We know that 3D printing will disrupt manufacturing and the international supply chain, but nobody seems to know how yet. Now a paper from the Business School at Lingman Normal University in Zhanjiang has tried to separate the wood from the trees.
The general consensus is that 3D printing is going to have a profound effect. The concept of mass producing goods half way around the world and then shipping them is inherently inefficient. UPS clearly agrees, as it is investing heavily in 3D printing centers throughout the US that can produce goods on demand for local delivery.
So even the big players are panicking, but what will actually happen? There are theories that much of the labor market could actually be wiped out and logistics will become a casualty of the digital era. This doesn’t take into account our natural capacity to adapt, though, and the fact that we have been here before.

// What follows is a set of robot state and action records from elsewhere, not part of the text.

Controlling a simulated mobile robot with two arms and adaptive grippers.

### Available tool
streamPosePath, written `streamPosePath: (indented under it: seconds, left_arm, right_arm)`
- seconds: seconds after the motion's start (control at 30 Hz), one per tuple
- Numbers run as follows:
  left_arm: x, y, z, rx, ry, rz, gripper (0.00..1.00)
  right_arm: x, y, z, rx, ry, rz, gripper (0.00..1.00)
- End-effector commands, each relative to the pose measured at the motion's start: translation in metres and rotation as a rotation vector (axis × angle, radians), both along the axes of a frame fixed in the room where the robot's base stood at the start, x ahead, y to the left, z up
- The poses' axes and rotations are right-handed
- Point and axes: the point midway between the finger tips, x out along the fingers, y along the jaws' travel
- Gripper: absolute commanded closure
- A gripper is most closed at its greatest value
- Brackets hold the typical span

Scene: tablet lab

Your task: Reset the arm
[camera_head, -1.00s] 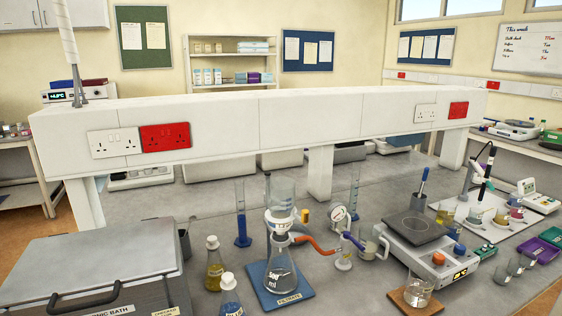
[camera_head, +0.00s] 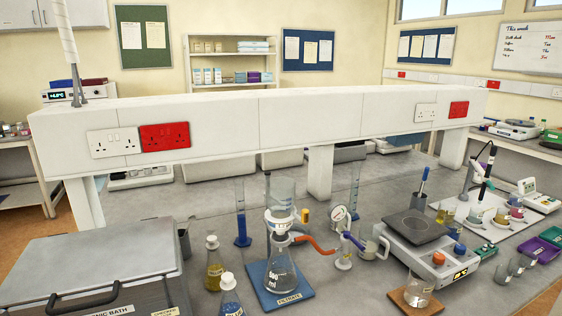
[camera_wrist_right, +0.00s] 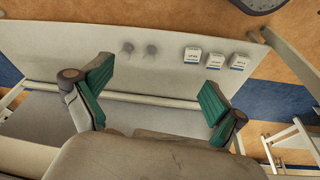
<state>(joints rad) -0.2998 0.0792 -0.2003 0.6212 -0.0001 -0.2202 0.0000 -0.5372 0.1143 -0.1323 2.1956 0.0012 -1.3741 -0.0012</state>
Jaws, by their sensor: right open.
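My right gripper (camera_wrist_right: 155,92) shows in the right wrist view with its two green-padded fingers spread wide apart. Nothing is between them. Beyond the fingers is a pale table top (camera_wrist_right: 130,45) seen from above, and the gripper is well clear of what stands on it. Neither gripper shows in the head view, and my left gripper is in no view.
The head view shows a bench with a grey lidded bath (camera_head: 90,262), a filter flask (camera_head: 281,270) on a blue mat, a hotplate (camera_head: 425,240) and glassware. A white socket beam (camera_head: 220,130) spans it. Several small white containers (camera_wrist_right: 215,60) stand on the table in the wrist view.

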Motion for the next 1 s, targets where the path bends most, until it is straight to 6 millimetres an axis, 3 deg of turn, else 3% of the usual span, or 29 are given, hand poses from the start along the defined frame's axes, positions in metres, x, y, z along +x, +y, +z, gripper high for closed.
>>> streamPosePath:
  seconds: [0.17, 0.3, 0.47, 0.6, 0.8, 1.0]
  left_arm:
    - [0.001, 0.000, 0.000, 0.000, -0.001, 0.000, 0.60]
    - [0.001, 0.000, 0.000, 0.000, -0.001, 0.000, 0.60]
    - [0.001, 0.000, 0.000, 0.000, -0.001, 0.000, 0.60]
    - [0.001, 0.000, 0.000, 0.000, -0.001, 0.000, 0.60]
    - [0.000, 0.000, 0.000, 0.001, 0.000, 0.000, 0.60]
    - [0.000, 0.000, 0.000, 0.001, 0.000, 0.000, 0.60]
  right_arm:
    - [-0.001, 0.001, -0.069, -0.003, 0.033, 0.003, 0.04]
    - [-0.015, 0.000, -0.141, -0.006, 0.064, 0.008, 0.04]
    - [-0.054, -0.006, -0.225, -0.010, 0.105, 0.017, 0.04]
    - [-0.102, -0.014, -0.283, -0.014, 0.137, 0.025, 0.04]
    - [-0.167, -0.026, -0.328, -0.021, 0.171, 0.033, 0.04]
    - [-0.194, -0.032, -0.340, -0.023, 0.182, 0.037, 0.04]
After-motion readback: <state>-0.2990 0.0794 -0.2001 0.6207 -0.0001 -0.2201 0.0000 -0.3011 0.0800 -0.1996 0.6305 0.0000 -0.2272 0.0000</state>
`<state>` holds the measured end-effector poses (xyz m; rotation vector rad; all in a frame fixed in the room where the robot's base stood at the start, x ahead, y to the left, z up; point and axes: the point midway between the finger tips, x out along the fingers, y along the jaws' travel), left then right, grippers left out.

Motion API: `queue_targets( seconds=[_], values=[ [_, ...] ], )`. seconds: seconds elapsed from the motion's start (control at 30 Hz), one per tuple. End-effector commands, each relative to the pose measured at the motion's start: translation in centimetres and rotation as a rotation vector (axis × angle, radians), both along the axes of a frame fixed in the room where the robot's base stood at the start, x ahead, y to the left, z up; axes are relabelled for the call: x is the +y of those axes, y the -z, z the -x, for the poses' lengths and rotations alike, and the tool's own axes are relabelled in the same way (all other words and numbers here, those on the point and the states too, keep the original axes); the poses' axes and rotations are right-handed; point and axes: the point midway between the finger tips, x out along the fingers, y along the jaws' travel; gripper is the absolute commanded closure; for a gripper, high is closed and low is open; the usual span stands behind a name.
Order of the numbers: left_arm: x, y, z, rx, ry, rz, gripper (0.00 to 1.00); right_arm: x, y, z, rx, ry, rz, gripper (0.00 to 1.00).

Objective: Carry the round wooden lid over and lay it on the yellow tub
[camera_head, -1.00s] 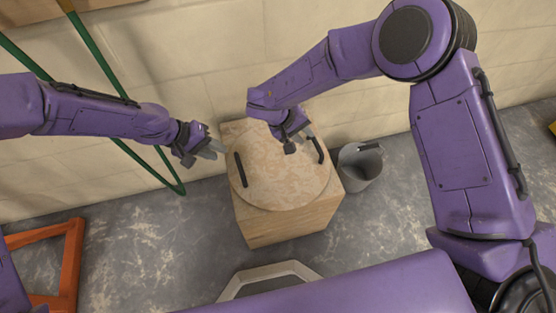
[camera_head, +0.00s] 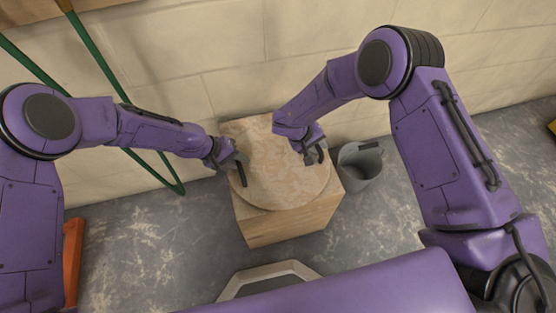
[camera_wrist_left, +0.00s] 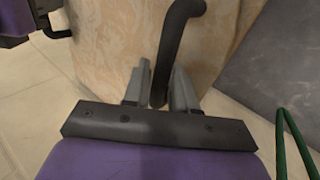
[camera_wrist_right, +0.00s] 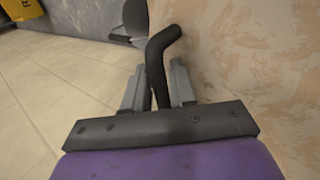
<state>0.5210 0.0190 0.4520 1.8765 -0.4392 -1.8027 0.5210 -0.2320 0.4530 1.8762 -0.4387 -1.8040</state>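The round wooden lid (camera_head: 280,170), pale with a swirled grain, lies flat on a wooden box. It has two black bar handles, one on each side. My left gripper (camera_head: 240,162) is at the left handle (camera_wrist_left: 178,40), its fingers close on both sides of the bar. My right gripper (camera_head: 314,158) is at the right handle (camera_wrist_right: 158,50), its fingers likewise close around it. A yellow thing (camera_head: 552,127) shows only in part at the far right edge. It also shows with dark lettering in the right wrist view (camera_wrist_right: 30,25); I cannot tell its full shape.
The wooden box (camera_head: 290,222) stands against the pale block wall (camera_head: 230,50). A grey bucket (camera_head: 360,172) stands close to its right. The grey floor right of the bucket is clear.

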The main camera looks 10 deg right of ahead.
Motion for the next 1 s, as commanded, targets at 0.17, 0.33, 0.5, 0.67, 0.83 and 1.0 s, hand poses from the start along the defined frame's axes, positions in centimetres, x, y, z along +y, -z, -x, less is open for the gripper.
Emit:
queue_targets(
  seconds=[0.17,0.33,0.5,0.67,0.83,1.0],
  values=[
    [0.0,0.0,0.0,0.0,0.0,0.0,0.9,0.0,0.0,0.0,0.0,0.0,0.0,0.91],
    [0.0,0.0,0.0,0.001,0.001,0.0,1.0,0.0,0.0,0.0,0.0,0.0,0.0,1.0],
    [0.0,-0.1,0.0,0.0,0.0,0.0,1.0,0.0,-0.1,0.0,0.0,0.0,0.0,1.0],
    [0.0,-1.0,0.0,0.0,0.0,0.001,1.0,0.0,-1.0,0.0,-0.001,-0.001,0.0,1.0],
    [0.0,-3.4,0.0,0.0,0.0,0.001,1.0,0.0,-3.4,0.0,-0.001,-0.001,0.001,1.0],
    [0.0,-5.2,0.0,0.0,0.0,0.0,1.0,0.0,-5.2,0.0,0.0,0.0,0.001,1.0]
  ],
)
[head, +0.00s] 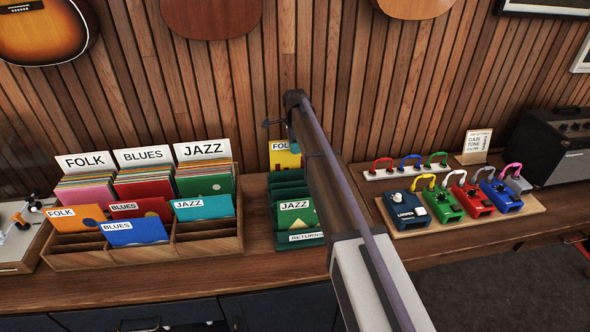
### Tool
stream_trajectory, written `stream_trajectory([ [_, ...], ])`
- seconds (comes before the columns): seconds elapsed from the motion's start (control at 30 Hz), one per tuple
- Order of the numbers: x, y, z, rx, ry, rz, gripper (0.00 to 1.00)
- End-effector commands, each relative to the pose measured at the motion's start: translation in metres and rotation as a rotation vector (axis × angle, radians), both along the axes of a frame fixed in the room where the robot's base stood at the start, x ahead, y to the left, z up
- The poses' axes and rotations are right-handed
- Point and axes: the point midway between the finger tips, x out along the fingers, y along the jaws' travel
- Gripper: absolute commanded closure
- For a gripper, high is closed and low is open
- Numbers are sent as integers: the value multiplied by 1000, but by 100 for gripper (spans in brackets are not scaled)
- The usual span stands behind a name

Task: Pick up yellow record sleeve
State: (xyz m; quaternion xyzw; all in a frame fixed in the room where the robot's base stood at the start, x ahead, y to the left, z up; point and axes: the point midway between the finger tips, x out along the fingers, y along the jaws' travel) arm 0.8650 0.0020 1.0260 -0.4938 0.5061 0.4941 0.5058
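The yellow record sleeve (284,159) stands upright at the back of a dark green rack marked RETURNS (305,238). Its white label starts with "FOL"; my arm covers its right part. My gripper (275,124) is small and dark at the far end of my arm, close to the wood-slat wall and just above the sleeve's top edge in the picture. My arm partly hides it. I cannot tell whether its fingers are open or whether they touch the sleeve.
A green JAZZ sleeve (297,214) stands in front in the same rack. A wooden record bin (207,247) with FOLK, BLUES and JAZZ sections is on the left. A board of colored pedals (463,214) and an amplifier (552,147) are on the right. Guitars hang above.

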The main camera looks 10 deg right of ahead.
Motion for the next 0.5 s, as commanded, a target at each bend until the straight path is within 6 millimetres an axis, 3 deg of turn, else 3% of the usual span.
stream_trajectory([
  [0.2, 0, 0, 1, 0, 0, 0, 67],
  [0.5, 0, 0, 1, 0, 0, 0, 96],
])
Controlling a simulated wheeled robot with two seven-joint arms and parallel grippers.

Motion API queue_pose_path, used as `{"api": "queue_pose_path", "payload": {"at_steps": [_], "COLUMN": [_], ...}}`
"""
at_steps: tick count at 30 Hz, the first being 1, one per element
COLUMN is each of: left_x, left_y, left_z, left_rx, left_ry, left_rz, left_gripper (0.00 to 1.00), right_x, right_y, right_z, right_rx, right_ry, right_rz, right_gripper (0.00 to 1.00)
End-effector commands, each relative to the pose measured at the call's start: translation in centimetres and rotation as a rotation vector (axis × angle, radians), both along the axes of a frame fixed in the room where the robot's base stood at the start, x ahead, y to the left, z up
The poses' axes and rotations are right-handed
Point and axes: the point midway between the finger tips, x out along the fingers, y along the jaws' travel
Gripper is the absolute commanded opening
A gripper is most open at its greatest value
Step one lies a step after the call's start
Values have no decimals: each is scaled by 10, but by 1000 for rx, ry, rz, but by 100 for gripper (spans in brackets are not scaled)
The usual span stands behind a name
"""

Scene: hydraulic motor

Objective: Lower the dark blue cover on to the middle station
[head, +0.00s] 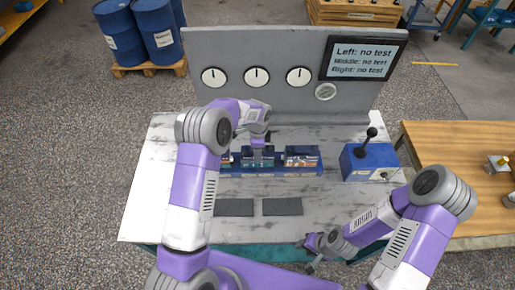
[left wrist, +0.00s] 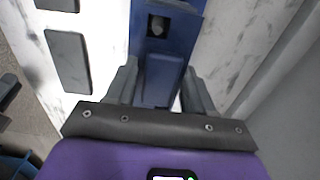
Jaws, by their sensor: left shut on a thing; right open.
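My left gripper (head: 261,148) is over the middle of the blue station block (head: 285,172) on the table. In the left wrist view its two fingers (left wrist: 160,90) are closed on a dark blue part, the cover (left wrist: 158,82). The middle station (head: 258,161) is mostly hidden under the gripper; I cannot tell whether the cover touches it. The right station (head: 302,156) shows its top in full view, and the left station (head: 226,159) is partly hidden by my left arm. My right gripper (head: 312,252) is open and empty by the table's front edge.
Two dark grey pads (head: 282,206) lie in front of the block. A blue box with a black joystick (head: 370,158) stands at the right. Behind is a grey panel (head: 290,95) with dials and a screen (head: 362,58) reading "no test" for left, middle and right.

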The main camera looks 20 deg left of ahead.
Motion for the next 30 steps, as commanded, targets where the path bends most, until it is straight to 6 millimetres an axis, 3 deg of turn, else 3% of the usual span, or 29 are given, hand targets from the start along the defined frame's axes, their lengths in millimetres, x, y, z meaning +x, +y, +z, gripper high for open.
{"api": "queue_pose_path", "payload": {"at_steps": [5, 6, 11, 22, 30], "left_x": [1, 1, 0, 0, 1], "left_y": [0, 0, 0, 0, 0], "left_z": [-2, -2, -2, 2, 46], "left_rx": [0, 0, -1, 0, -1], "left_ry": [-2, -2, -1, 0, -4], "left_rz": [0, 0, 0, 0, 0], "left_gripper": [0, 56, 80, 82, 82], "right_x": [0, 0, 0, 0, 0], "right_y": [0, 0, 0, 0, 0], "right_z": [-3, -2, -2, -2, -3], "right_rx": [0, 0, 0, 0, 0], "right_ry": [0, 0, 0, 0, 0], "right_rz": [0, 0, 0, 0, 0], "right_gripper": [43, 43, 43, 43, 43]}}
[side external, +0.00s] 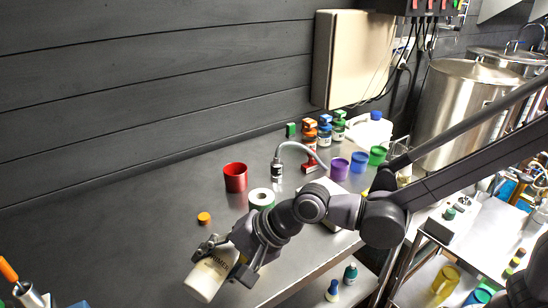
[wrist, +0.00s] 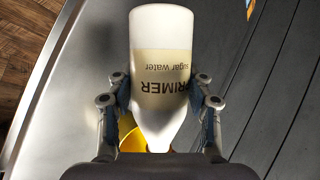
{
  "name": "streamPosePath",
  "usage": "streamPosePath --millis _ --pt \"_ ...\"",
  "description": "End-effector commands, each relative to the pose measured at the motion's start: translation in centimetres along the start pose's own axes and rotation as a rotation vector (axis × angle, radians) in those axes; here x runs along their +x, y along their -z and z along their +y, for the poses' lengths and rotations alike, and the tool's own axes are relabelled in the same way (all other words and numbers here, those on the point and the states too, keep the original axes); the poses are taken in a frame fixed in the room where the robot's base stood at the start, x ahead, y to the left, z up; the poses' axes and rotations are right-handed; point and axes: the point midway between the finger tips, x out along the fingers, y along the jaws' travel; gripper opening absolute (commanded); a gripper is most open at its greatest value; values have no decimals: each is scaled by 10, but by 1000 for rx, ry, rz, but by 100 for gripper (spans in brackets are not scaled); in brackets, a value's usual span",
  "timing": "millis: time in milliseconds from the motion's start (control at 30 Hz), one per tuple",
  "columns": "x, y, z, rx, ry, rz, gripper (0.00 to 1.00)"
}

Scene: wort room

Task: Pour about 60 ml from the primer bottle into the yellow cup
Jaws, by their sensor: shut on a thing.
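A yellow cup (wrist: 129,136) shows partly behind the bottle's neck end. The bottle and my gripper hide the rest of it. I cannot see the mouth or any stream.
An orange cap (side external: 204,218) lies on the grey table. A red cup (side external: 236,177) and a white-topped roll (side external: 262,198) stand beyond. Purple (side external: 339,169), blue (side external: 359,161) and green (side external: 378,155) cups stand further right.

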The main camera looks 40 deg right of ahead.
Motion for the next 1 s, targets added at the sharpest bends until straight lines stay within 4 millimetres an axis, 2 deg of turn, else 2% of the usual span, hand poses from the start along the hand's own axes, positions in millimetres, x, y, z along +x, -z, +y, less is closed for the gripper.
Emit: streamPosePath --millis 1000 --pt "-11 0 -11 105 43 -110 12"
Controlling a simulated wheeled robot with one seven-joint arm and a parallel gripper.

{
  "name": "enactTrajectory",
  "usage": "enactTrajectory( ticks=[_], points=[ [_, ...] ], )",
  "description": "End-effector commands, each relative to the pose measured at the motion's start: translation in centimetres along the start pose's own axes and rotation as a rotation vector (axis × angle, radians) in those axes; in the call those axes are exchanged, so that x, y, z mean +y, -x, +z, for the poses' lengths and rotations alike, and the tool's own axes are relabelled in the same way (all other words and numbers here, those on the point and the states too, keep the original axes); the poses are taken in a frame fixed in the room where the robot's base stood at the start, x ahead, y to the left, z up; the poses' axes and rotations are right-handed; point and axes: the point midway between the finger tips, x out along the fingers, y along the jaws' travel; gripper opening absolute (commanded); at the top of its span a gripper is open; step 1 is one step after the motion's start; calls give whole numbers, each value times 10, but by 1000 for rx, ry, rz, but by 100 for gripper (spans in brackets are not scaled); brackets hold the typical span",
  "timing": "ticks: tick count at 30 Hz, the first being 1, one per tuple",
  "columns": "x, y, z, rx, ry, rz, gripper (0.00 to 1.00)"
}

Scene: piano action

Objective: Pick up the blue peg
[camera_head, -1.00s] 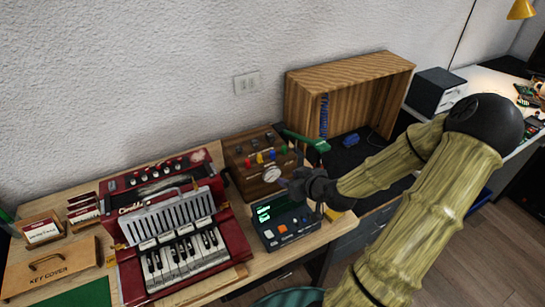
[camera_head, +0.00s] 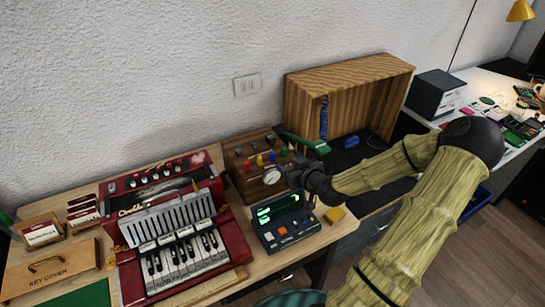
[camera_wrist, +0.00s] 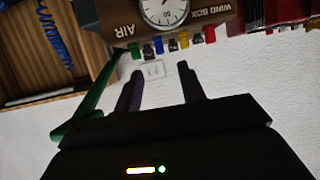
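The blue peg (camera_wrist: 158,46) stands in a row of coloured pegs on the wooden wind box (camera_wrist: 205,12). In the wrist view it is beyond my fingertips and lines up with the gap between them. In the head view the blue peg (camera_head: 272,157) is small, between the yellow and green pegs. My gripper (camera_wrist: 160,70) is open with nothing between its fingers. In the head view my gripper (camera_head: 284,174) is close to the front right of the wind box, near its round gauge. It appears apart from the peg.
Green (camera_wrist: 135,51), yellow (camera_wrist: 184,41) and red (camera_wrist: 210,34) pegs, with dark ones between, flank the blue peg. A green bar (camera_head: 308,143) lies right of the box. A device with a lit screen (camera_head: 285,220) stands in front, and a red accordion (camera_head: 235,235) to the left.

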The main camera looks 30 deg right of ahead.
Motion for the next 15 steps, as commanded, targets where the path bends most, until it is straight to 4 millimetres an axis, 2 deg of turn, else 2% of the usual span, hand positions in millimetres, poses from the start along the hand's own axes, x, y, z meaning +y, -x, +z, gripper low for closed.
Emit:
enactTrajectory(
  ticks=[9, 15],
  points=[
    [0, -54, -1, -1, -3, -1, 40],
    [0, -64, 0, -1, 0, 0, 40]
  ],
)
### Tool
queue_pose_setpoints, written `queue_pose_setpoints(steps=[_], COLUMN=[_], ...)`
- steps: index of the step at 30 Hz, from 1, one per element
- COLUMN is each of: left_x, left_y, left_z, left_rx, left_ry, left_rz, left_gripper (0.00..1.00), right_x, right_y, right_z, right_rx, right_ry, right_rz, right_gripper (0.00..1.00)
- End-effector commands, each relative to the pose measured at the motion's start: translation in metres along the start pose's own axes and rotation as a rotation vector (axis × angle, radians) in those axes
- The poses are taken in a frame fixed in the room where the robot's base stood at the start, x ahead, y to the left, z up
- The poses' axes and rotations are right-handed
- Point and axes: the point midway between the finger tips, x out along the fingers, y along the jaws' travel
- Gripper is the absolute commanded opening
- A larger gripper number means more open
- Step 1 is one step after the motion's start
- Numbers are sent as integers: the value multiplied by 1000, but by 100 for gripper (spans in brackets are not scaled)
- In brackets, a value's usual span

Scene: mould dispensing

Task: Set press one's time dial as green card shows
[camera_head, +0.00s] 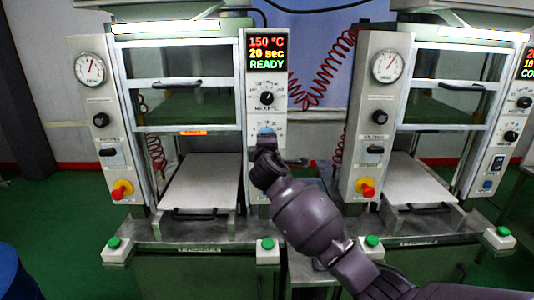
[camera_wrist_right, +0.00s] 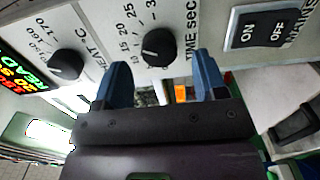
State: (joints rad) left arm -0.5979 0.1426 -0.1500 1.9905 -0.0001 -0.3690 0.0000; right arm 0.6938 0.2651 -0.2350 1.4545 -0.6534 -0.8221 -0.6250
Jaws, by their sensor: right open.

This isn’t the first rodeo
When Asia effectively took over mass production, Europe and the US concentrated on complex products. These goods were often assembled with parts taken from the factories that sprang up in China. Those that didn’t adapt, simply died. The ones that did were often more successful than ever.
Now we face a new industrial revolution that brings its own unique problems. We know that there will be upheaval, but still nobody quite knows how this will pan out.
We really don’t know if 3D printing will take over mass manufacturing, or if the benefits of the old system will keep it in the game for a long time to come.
Does 3D printing have a limit?
Printing speed, cost and the quality of the finished product are all improving at a rate that suggests this is the future. But we may yet find a cut-off point where it is simply not cost-effective to use the printers for a certain product.
Well the Chinese researchers have attempted to analyse the situation using system dynamics to offer a rational answer.
It posed a number of possibilities and came to the inevitable conclusion: 3D printing is set to change the manufacturing world and the supply chain.
Final manufacturing sites are set to be much closer to the customer, one way or another, and that means that a large amount of the transport and logistics will simply disappear.
UPS might have the right plan
The paper supports the UPS model and suggests that transport companies will have to become 3D printers or find a way to work hand in hand with big suppliers. The supply chain will have to become fluid and companies may have a variety of partners around the world that produce certain goods.
The emphasis will be on shortening the supply chain for each and every product, so there may be vast 3D printing factories for certain products that require complex source elements. For others, smaller factories could do the job just as well. So every major company could have an ecosystem of manufacturing facilities around the world.
A flexible supply chain
The way a product is produced will depend upon the location of the customer and the complexity of the task at hand. So the supply chain will not be rigid, it will be a fluid and ever changing organism depending on the specific variables that swiftly account for labor, transport and production costs at each separate facility.
Of course any number of factors could change the playing field in the years ahead, but this seems to create an opportunity for production houses to set up in major cities. It also seems to suggest that even the biggest companies could have a number of different suppliers around the country and that production will shift to an on-demand basis.
The Chinese study also seems to suggest that UPS has bet the farm on the right horse.